La polizia spara molto più ai bianchi che ai neri
Kriegman seguiva da anni la ricerca accademica sul BLM, ed ero giunto alla conclusione che l’affermazione su cui si basava l’intero movimento – che la polizia spara più facilmente ai neri – era falsa. «I dati erano inequivocabili. E dimostravano, semmai, che la polizia era leggermente meno propensa a usare la forza letale contro i sospetti neri rispetto a quelli bianchi». I numeri portati dall’ex capo dei dati di Reuters sono impressionanti: negli ultimi cinque anni la polizia ha sparato al 39 per cento di bianchi disarmati in più rispetto ai neri. Come nella favola del lupo e dell’agnello di Fedro, gli attivisti BLM gli hanno risposto che «poiché ci sono circa sei volte più bianchi americani rispetto ai neri americani, quella cifra dovrebbe essere più vicina al 600 per cento».
Kriegman ha risposto con altre statistiche: «Secondo i calcoli basati sui dati dell’FBI, i neri americani rappresentano il 37 per cento di coloro che uccidono agenti di polizia e il 34 per cento dei sospetti disarmati uccisi dalla polizia. I bianchi costituiscono il 42,7 per cento degli assassini di poliziotti e il 42 per cento dei sospetti disarmati colpiti dalla polizia, il che significa che i bianchi vengono uccisi dalla polizia a un tasso del 7 per cento superiore rispetto ai neri. Se allarghi l’analisi per includere i sospetti armati, il divario è ancora più ampio, con i bianchi colpiti da armi da fuoco a un tasso superiore del 70 per cento rispetto ai neri. Altri esperti del settore concordano sul fatto che, in relazione al numero di agenti di polizia assassinati, ai bianchi si spara in modo sproporzionato».
Dettagli omessi per non rovinare la narrazione di BLM
Kriegman è rimasto in silenzio molti mesi, «continuavo a leggere i resoconti di Reuters sul movimento e ho iniziato a vedere come la visione del mondo fuorviante dell’azienda su polizia e razzismo stesse distorcendo il modo in cui riportavamo le notizie al pubblico». In molti reportage e servizi su sparatorie che coinvolgevano i neri, Reuters ometteva dolosamente i dettagli che avrebbero potuto incrinare la narrazione di Black Lives Matter.
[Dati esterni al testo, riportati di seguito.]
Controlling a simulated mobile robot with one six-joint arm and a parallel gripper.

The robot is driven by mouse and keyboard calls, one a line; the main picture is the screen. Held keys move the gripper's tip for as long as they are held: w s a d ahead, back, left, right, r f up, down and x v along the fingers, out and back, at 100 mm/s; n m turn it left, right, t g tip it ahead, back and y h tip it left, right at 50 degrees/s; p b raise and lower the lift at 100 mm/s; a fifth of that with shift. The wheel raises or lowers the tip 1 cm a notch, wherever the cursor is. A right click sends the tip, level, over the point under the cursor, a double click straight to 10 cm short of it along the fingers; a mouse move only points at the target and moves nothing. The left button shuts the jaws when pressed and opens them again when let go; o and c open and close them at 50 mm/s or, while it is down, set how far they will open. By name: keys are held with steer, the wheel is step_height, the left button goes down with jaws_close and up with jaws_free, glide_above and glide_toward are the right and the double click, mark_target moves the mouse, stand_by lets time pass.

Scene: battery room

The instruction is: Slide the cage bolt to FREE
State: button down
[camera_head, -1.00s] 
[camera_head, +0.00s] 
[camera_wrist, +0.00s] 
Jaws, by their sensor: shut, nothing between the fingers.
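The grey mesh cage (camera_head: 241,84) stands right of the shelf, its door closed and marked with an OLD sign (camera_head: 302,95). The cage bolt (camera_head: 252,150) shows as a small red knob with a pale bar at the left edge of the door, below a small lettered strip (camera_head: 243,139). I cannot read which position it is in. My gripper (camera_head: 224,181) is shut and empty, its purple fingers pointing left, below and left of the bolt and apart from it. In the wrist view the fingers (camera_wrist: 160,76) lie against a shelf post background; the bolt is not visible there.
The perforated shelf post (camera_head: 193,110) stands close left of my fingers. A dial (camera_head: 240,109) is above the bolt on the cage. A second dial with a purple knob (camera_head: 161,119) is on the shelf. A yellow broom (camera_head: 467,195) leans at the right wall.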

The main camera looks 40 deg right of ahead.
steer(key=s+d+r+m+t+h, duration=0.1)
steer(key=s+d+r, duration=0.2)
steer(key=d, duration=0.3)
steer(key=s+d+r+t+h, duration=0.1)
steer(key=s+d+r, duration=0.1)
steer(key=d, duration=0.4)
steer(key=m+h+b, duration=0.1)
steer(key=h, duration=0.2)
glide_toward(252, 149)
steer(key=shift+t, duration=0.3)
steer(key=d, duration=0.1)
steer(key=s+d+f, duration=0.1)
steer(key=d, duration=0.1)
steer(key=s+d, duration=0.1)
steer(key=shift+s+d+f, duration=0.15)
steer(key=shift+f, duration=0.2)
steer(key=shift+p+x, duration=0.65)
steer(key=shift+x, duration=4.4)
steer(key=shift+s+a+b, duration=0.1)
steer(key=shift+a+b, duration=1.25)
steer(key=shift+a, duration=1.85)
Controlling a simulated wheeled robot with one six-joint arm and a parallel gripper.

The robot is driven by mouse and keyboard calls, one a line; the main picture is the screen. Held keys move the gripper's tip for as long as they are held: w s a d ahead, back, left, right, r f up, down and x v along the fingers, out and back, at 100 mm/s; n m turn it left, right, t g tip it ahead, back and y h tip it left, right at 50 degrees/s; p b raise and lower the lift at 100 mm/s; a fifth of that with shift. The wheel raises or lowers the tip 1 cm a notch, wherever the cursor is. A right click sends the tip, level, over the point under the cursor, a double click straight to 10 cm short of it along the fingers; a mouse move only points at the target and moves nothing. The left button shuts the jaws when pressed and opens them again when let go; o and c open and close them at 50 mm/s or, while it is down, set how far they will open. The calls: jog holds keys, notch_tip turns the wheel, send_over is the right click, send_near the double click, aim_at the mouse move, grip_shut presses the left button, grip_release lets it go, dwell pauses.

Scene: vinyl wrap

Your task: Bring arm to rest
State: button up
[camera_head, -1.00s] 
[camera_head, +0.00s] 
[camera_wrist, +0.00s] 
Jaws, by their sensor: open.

Zac si accorge che «più importante di un resoconto accurato era sostenere e coltivare, quella trama». Quando Donald Trump disse che erano più i bianchi dei neri a essere uccisi dalla polizia, Reuters bollò quelle dichiarazioni come fake news sostenendo il contrario, e diverse altre volte scrisse che i neri vengono uccisi di più. Eppure i dati, il vitello d’oro del giornalista contemporaneo, dicevano l’opposto.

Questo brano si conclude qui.